Örgütsel sinisizmin bilişsel boyutunda sinik bireyler; örgütün adalet, dürüstlük ve samimiyet gibi prensiplerden yoksun olduğuna ve bu ilkelerin kişisel çıkarlar uğruna kurban edilebileceğine inanır. Bunun sonucunda vicdansız davranışlar norm haline gelebilir. Sinik bireylere göre, örgütteki insan davranışları tutarsız ve güvenilmez niteliktedir. Ayrıca eylemlerin gizli nedenleri olduğu yönündeki inançları, samimiyetten ziyade aldatmaca olmasını beklemelerine neden olmaktadır. Bu bağlamda da örgütsel açıdan aldıkları kararları kendi çıkarlarına dayandırmaktadırlar (Dean vd., 1998: 346).

Dean vd.(1998), örgütsel sinisizmin ikinci boyutunu duyuşsal boyut olarak ele almışlardır. Burada sinik tutumları kavramlaştırmayı Izartd’a (1977) göre önemli olan dokuz temel duyguya dayandırmışlardır. Bunlar; ilgi-heyecan, zevk-neşe, sürpriz-şaşkınlık, acı-ıstırap, kızgınlık-öfke, tiksinme-nefret, hor görme-küçümseme, korku-dehşet, utanç-aşağılanmadır(Dean vd., 1998: 346).

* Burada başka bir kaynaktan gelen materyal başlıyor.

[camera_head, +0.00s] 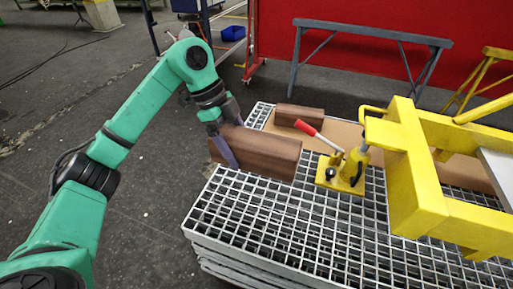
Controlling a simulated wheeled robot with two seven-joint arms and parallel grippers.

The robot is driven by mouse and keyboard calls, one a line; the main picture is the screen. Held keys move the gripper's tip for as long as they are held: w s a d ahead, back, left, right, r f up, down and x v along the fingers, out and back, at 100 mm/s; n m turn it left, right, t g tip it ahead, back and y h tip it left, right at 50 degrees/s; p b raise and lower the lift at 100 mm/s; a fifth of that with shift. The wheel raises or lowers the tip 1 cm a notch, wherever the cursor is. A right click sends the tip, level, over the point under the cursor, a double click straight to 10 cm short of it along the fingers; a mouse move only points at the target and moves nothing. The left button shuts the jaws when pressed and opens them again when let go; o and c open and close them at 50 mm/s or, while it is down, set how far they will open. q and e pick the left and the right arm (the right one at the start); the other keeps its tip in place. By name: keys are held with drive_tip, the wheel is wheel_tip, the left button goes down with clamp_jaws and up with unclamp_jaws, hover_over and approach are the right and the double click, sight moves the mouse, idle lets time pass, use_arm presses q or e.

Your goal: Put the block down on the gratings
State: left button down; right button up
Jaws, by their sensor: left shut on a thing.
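A brown wooden block (268,154) is in my left gripper (226,143), which is shut on it near its left end. The block is over the left part of the metal gratings (265,221); I cannot tell whether it touches them. The gratings lie stacked, with their open mesh facing up. A second brown block (299,118) lies farther back on a flat brown board (346,134). My right gripper is not in view.
A yellow jack (343,174) with a red-tipped handle (306,128) stands on the gratings right of the held block. A large yellow boom frame (415,185) fills the right side. Bare grating shows in front. A grey trestle (372,35) stands behind.

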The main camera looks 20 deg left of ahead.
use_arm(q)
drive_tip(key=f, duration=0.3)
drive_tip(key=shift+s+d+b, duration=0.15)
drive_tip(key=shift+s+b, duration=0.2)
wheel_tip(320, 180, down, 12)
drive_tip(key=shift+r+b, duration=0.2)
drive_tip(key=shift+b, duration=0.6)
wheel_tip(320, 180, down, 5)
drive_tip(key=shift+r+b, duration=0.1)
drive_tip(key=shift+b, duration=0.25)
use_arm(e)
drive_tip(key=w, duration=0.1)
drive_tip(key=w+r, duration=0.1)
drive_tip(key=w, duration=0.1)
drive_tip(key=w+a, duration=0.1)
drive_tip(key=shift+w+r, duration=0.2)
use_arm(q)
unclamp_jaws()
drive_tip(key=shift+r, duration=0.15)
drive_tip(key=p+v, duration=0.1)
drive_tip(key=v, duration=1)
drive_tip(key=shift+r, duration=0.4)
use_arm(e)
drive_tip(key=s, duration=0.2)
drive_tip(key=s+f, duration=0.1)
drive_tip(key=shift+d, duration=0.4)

Örgütsel sinisizmin üçüncü boyutu ise, davranışsal boyuttur. Bu boyut, sinik tutumun belli davranış tiplerine yönelik eğilimlerini içermektedir (Dean vd., 1998: 346). Davranışsal boyutta, sinik tutuma sahip çalışanlar örgütlerini eleştirmektedir (Arslan, 2012: 15). Bu eleştirilerin çeşitli şekillerde olabilmesine karşın en açık şekli örgütün samimiyet ve dürüstlükten yoksun olduğunun sinik çalışanlar tarafından dile getirilmesidir. Aslında bu durum antik Yunan siniklerinin alaycı mizahlarına da paralel olmaktadır (Kutanis ve Çetinel, 2010: 189).

(5)

Örgütsel sinisizmin nedenleri ve örgütlerde sinik bireylerin ürettikleri sonuçlarla ilgili birçok araştırma yapılmıştır. Bu araştırmalara göre, örgütle ilgili oluşan inançlar, asılsız ve adil olmayan iş yapma deneyimleri, dürüstlük eksikliği, sahtekârlık ve samimiyetsizlik örgütsel sinisizmin nedenleri arasında yer almaktadır (Naus vd., 2007: 688). Wanour, Reichers ve Austin’in (1997), araştırma sonuçlarına göre örgütsel sinisizm iş tatmini ve örgütsel bağlılıkla negatif yönlü bir ilişki, şikâyet başvurularıyla ise, pozitif bir ilişki göstermektedir. Andersson ve Bateman’ın (1997) araştırma sonuçlarına göre, örgütsel sinisizm ve örgütsel vatandaşlık davranışında bulunma arasında negatif bir ilişki bulunmaktadır. Abraham’ın (2000) araştırması da benzer sonuçlara işaret etmektedir. Buna göre, iş tatminsizliği ve yabancılaşmayla örgütsel sinisizm arasında pozitif, örgütsel bağlılık ve örgütsel vatandaşlık davranışı arasında negatif ilişki söz konusu olmaktadır (Davis ve Gardner, 2004: 442). Ayrıca bu araştırmalar kişinin beklentilerinin ve kendini gerçekleştirmesinin karşılanmaması sonucunda bireyin hayal kırıklığı yaşadığını göstermektedir. Dolayısıyla bu uygulamalarla karşı karşıya kalındığında çalışanların örgütsel birlik ve uyuma yönelik sözleri ile eylemleri arasında tutarlılık olmamaktadır (Naus vd., 2007: 688). Son olarak da Treadway (2004) yöneticilerin örgütsel sinisizm üzerinde etkisi olduğunu ifade etmiş ve yöneticilerin örgütsel sinisizmi kolaylaştırdığını veya engellediğini belirtmiştir (Treadway vd., 2004: 499). Bommer’ın (2005) dönüşümcü liderlerin örgütsel değişim sinisizmi üzerinde yapmış olduğu çalışmada Treadway’ın ifadesini doğrular niteliktedir. Kısaca, Bommer’ın çalışma sonuçları dönüşümcü liderlikle örgütsel sinisizm arasında negatif yönlü bir ilişki olduğunu ortaya koymaktadır (Bommer vd., 2005: 747). Buna göre dönüşümcü liderlik davranışları örgütsel değişim sinisizmin azalmasını sağlamaktadır. Benzer bir sonuç Mete’nin (2013) uygulamasını yüksek öğretimde yaptığı çalışmasında da yer almaktadır. Çalışmada örgütsel sinisizmle etik liderlik arasındaki ilişki incelenmiş olup, etik liderlik davranışının örgütsel sinisizmin azalmasında etkili olduğu tespit edilmiştir (Mete, 2013: 482).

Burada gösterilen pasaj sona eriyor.